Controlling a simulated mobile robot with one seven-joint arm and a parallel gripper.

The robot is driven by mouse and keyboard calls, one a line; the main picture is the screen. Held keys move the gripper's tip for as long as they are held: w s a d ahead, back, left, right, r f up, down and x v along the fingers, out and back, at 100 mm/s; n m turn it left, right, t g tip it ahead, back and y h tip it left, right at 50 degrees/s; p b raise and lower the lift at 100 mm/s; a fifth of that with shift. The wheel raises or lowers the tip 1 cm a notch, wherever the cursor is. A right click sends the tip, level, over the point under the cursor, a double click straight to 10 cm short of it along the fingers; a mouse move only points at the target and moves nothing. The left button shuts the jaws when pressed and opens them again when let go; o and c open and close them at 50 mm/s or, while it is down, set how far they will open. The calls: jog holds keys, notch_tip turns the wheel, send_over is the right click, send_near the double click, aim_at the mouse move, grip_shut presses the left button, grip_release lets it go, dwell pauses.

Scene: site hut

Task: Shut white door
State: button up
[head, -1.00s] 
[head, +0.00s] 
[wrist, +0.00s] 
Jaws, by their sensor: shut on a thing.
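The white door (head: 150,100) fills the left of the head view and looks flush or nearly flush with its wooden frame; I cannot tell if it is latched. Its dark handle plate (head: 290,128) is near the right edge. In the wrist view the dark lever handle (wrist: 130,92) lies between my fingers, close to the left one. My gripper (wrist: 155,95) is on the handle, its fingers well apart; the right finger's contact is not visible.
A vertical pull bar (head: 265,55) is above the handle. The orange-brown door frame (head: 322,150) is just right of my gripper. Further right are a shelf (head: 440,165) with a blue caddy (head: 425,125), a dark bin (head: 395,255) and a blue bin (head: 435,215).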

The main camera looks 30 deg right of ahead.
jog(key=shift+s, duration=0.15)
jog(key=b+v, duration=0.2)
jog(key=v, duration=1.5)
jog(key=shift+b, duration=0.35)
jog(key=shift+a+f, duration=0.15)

───

Objective: Each line from the start of the listing above through the line containing "[wrist, +0.00s]" should be copied exactly, please, with no other lines added.

Solution to the exercise:
Controlling a simulated mobile robot with one seven-joint arm and a parallel gripper.

The robot is driven by mouse and keyboard calls, one a line; the main picture is the screen. Held keys move the gripper's tip for as long as they are held: w s a d ahead, back, left, right, r f up, down and x v along the fingers, out and back, at 100 mm/s; n m turn it left, right, t g tip it ahead, back and y h tip it left, right at 50 degrees/s; p b raise and lower the lift at 100 mm/s; a fifth of that with shift. The wheel raises or lowers the tip 1 cm a notch, wherever the cursor is. A right click sends the tip, level, over the point under the cursor, a double click straight to 10 cm short of it along the fingers; a mouse move only points at the target and moves nothing. The left button shuts the jaws when pressed and opens them again when let go; o and c open and close them at 50 mm/s or, while it is down, set how far they will open. The calls: jog holds keys, notch_tip turns the wheel, send_over is the right click, send_near the double click, aim_at the mouse move, grip_shut presses the left button, grip_release lets it go, dwell pauses.

Scene: site hut

Task: Shut white door
State: button up
[head, -1.00s] 
[head, +0.00s] 
[wrist, +0.00s] 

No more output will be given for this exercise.